_EXERCISE DESCRIPTION_: Check each line of the material below, and copy it if it holds the string "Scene".

Manipulation episode records
——
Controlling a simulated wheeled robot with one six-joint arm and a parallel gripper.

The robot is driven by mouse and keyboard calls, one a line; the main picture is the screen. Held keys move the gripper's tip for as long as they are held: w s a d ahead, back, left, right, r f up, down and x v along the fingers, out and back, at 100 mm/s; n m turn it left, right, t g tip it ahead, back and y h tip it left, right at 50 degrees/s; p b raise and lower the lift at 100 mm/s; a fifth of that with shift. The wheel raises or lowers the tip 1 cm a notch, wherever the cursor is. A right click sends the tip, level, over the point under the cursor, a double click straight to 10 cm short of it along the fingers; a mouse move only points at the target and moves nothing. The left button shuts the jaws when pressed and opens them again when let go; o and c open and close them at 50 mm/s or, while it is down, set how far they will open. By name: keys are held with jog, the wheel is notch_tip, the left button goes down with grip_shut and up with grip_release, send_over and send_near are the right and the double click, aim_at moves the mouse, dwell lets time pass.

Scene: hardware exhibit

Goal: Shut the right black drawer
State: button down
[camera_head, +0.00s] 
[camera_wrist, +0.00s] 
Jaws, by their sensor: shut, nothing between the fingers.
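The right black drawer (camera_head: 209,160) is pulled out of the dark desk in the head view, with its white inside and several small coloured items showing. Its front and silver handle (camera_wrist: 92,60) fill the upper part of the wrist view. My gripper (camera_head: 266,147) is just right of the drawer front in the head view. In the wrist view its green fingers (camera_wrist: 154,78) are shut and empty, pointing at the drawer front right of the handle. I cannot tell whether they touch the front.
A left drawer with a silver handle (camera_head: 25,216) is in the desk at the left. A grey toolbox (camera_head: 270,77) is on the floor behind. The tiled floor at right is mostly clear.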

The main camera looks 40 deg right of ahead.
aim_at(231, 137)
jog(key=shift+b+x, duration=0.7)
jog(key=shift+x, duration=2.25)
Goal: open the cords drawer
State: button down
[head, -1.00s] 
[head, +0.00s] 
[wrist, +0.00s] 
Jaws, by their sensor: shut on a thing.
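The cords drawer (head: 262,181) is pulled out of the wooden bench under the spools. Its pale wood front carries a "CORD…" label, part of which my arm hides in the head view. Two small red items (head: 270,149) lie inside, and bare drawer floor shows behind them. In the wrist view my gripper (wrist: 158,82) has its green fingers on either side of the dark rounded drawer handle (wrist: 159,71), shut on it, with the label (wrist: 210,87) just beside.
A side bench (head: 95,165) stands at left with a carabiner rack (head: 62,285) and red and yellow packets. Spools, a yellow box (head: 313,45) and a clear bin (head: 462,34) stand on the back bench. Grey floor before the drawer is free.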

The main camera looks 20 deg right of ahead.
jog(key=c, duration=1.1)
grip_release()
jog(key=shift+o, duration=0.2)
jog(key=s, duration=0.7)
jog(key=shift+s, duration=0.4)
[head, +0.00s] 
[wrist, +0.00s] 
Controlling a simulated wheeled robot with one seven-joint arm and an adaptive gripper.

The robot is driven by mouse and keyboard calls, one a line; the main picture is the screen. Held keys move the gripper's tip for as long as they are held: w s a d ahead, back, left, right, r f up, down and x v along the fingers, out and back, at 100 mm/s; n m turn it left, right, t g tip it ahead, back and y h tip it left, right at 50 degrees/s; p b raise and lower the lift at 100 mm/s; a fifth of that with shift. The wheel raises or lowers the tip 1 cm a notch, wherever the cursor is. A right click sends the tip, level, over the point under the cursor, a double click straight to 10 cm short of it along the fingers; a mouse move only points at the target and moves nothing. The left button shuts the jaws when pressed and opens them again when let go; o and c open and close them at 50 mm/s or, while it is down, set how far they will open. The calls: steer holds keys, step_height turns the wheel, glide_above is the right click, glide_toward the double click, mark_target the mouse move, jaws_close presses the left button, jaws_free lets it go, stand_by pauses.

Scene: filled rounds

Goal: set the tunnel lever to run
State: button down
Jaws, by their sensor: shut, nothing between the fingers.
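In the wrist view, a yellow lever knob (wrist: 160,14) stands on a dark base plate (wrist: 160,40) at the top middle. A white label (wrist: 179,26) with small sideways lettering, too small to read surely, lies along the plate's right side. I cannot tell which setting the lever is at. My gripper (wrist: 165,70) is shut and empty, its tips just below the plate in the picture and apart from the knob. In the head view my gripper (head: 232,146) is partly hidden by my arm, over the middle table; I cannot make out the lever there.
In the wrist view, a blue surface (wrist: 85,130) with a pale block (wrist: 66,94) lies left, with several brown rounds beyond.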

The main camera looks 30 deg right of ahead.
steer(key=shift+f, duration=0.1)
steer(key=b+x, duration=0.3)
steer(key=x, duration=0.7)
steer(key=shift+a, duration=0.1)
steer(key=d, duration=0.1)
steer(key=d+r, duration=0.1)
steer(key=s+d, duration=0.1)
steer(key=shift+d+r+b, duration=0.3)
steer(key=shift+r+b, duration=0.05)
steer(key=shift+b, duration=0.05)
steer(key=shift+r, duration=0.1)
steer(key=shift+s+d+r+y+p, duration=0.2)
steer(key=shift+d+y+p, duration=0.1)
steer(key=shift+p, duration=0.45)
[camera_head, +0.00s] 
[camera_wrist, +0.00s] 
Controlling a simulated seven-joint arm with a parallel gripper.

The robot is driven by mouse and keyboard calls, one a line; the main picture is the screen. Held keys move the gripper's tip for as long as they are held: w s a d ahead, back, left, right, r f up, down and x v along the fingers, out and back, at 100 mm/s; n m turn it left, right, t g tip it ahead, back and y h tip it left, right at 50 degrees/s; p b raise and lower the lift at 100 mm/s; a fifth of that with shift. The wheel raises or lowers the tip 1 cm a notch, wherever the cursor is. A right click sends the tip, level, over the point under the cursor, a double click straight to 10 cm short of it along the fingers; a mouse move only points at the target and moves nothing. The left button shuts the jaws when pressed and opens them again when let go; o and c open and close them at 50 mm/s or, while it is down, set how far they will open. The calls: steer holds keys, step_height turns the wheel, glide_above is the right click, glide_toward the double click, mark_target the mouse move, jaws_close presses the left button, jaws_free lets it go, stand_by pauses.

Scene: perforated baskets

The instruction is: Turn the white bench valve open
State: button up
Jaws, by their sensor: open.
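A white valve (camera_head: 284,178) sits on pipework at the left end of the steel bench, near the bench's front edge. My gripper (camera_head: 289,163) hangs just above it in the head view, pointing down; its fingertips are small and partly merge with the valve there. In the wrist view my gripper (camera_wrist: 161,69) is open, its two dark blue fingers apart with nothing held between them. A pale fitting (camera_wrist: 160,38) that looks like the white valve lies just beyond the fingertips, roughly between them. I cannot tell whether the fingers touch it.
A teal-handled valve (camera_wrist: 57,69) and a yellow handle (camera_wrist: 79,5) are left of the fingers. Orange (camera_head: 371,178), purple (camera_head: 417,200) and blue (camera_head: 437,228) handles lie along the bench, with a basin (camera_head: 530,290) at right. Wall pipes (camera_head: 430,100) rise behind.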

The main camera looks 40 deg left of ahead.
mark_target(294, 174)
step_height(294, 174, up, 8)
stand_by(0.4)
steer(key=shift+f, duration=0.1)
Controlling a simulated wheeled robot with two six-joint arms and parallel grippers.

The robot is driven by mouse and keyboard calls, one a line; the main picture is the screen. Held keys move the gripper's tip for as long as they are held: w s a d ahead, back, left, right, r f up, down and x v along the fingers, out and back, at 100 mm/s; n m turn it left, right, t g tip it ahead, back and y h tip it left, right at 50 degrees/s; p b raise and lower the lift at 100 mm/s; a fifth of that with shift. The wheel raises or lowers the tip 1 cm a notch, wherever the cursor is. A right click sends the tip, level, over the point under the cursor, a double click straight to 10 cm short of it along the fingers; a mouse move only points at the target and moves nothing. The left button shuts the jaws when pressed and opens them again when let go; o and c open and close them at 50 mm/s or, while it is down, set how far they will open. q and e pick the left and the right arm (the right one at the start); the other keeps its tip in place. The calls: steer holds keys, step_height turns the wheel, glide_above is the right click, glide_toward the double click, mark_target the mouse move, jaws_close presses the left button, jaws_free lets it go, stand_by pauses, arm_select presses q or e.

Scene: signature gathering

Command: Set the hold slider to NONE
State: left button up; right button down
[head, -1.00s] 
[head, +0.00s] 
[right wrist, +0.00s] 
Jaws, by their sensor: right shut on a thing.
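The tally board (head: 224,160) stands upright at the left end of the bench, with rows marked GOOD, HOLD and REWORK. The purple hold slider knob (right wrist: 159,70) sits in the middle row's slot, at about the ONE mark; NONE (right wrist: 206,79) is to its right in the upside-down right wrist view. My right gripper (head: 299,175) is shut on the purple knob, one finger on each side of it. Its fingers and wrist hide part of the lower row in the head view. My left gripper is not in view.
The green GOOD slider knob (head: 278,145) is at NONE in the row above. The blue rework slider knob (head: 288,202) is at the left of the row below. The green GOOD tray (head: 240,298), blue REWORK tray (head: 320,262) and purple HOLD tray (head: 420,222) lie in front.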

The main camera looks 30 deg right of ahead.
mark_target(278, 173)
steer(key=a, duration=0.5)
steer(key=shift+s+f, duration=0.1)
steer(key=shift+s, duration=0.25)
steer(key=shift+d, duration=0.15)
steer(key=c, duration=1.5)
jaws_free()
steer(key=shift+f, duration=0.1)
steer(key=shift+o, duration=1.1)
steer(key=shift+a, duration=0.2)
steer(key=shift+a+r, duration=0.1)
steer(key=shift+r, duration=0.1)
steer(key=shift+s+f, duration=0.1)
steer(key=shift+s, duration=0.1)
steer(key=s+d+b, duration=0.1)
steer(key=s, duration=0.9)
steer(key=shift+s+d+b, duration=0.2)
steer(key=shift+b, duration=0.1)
——
_RESULT_:
Scene: hardware exhibit
Scene: filled rounds
Scene: perforated baskets
Scene: signature gathering

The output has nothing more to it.